In the end, I concluded that although our car was broken our lives were still pretty good and we had little to complain about. After all the only hurt was to our wallet and nothing else. We may miss our tour, but what did that matter really? We still had each other. Still had our health. We were still fortunate enough to have lives where we could afford to waste a day breaking down.
The more I thought about it, the less inclined I was to feel upset. Even when your car breaks you’re still fortunate enough to have had a car in the first place.
We pulled up to a garage and a mechanic asked what the problem was. I pushed out my chest, sucked through my teeth. Acted like I knew what I was talking about. “I think we’ve got a broken radiator hose.” Our car was lowered and I paid the tow driver.

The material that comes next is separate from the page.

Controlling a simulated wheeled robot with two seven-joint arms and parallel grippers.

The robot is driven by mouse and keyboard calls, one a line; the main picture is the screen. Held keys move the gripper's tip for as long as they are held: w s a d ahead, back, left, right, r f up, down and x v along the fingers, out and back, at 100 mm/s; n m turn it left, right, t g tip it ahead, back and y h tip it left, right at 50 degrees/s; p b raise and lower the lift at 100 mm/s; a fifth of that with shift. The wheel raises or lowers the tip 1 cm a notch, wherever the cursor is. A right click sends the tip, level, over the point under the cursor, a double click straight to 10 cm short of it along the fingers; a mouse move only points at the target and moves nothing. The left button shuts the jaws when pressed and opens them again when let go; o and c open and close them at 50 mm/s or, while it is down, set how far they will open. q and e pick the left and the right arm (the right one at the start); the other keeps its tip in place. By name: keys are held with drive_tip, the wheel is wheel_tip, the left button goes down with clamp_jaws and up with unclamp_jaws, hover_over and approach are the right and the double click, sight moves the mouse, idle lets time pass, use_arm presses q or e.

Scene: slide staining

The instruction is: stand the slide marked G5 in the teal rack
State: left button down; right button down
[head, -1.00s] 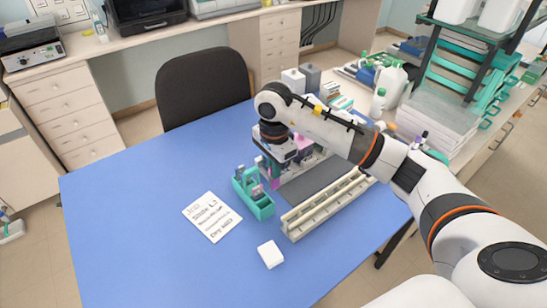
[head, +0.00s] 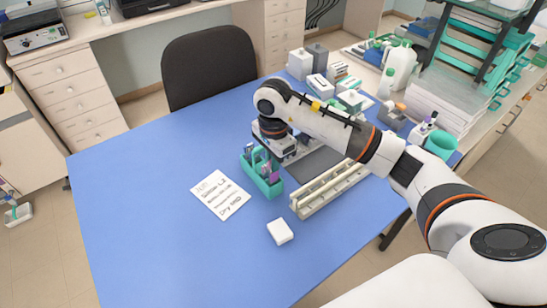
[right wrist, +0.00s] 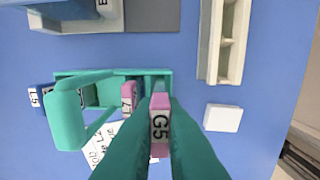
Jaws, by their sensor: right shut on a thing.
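The slide marked G5 (right wrist: 160,125) has a pink label and is held between the teal fingers of my right gripper (right wrist: 161,100). In the head view my right gripper (head: 268,163) is over the teal rack (head: 269,192). In the right wrist view G5 lies over the right end of the rack (right wrist: 95,73), beside another pink-labelled slide (right wrist: 128,97). I cannot tell whether its lower edge is in a slot or above it. A blue-labelled slide marked L5 (right wrist: 37,97) is at the rack's left side. My left gripper is out of view.
A white note card (head: 221,195) lies left of the rack, and a white block (head: 280,231) lies in front. A cream railed holder (head: 325,193) and a grey mat (head: 315,163) are to the right. The blue table's left and front are clear.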

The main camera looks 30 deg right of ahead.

Soon we were sitting in the waiting room, staring at the prices on the wall. Preparing ourselves for the worst. The mechanic stepped in, “Yup, seems like it’s the radiator hose. Should take about an hour to fix if you want to walk into town for a bit.”

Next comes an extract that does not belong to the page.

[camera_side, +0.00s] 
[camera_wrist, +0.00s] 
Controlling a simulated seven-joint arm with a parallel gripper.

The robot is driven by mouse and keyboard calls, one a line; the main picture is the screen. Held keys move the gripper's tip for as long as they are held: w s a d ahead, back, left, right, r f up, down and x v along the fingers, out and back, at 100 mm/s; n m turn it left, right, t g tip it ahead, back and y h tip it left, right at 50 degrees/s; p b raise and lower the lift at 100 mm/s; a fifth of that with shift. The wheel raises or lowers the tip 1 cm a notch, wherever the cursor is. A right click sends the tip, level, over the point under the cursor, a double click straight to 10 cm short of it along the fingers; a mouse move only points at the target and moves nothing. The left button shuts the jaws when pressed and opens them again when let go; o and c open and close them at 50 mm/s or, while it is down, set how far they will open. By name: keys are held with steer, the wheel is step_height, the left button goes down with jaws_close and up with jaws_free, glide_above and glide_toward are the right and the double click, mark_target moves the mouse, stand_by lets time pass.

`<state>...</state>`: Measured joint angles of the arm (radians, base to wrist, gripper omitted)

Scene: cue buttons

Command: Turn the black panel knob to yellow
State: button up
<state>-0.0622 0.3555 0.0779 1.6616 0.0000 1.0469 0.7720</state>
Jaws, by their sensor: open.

We wandered around the town imagining the large bill waiting for us. If it’s less than $500 I’ll be happy. That’s what I told myself. The car cost $900, but another $500 I could live with.

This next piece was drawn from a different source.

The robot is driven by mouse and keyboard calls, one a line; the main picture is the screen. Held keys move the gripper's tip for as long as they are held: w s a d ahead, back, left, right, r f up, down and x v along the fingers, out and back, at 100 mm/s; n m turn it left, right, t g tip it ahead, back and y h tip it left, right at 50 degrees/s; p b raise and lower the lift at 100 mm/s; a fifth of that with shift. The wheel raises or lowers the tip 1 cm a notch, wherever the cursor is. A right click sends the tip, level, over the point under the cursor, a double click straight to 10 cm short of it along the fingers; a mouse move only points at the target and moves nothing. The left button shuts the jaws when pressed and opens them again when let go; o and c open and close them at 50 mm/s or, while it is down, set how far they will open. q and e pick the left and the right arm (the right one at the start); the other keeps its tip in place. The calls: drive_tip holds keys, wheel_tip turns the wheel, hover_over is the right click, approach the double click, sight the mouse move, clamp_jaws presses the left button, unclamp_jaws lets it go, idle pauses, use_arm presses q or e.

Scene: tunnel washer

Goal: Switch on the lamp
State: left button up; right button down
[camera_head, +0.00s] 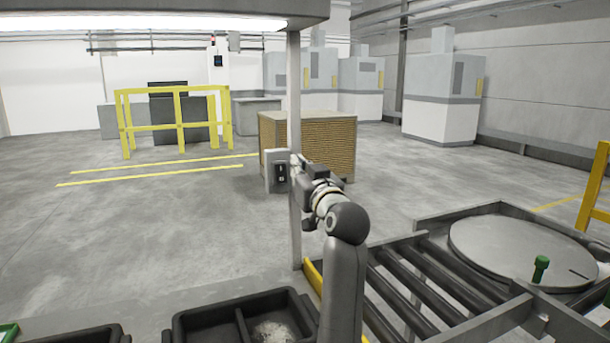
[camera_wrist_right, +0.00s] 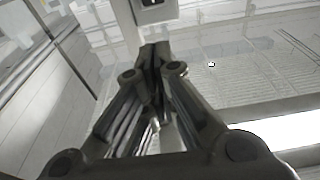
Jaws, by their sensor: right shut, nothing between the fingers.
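A lit lamp tube (camera_head: 150,23) runs along the underside of the grey overhead housing at the upper left of the head view. A small grey switch box (camera_head: 277,171) with a dark rocker face is fixed to the thin upright post (camera_head: 294,120). The switch box also shows at the top of the right wrist view (camera_wrist_right: 155,11). My right gripper (camera_head: 300,165) is at the post, just right of the switch box. In the right wrist view its fingers (camera_wrist_right: 154,50) are shut and empty, their tips just below the box. I cannot tell whether they touch it. My left gripper is out of view.
Black bins (camera_head: 190,325) stand at the bottom. A roller conveyor (camera_head: 440,285) and a round metal plate (camera_head: 520,250) with a green knob (camera_head: 540,266) are at the right. A brown stack (camera_head: 335,145) stands behind the post. The floor at the left is clear.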

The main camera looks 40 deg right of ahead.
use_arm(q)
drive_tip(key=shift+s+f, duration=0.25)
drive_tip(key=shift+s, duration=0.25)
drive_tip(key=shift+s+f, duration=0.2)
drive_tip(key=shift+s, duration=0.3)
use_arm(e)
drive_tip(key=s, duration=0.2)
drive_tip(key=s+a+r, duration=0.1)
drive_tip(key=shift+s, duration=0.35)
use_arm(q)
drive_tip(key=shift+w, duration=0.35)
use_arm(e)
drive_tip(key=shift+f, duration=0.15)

Arriving back at the garage the mechanic explained what had gone wrong and told us what he’d done to fix it. He may as well have spoken a foreign language, but I nodded politely. He wrote some info for us so we could get the car fixed properly in Wellington.
Then it was time to pay the bill. I cringed at the thought and when I was passed the invoice I almost jumped for joy. $140. The same price as the tow. All together it had cost us $280. A lot of money to some, but for us we could just about manage.
We missed the tour and were disappointed. But the day was a bittersweet one. The Bloody Legend would live to see another day, our trip wasn’t totally ruined.
Heading back to Napier, all I could feel was grateful. To be blessed with enough good fortune that the worst thing to happen wasn’t so bad after all. To have the opportunity to learn and overcome a challenge. To travel with a Bloody Legend!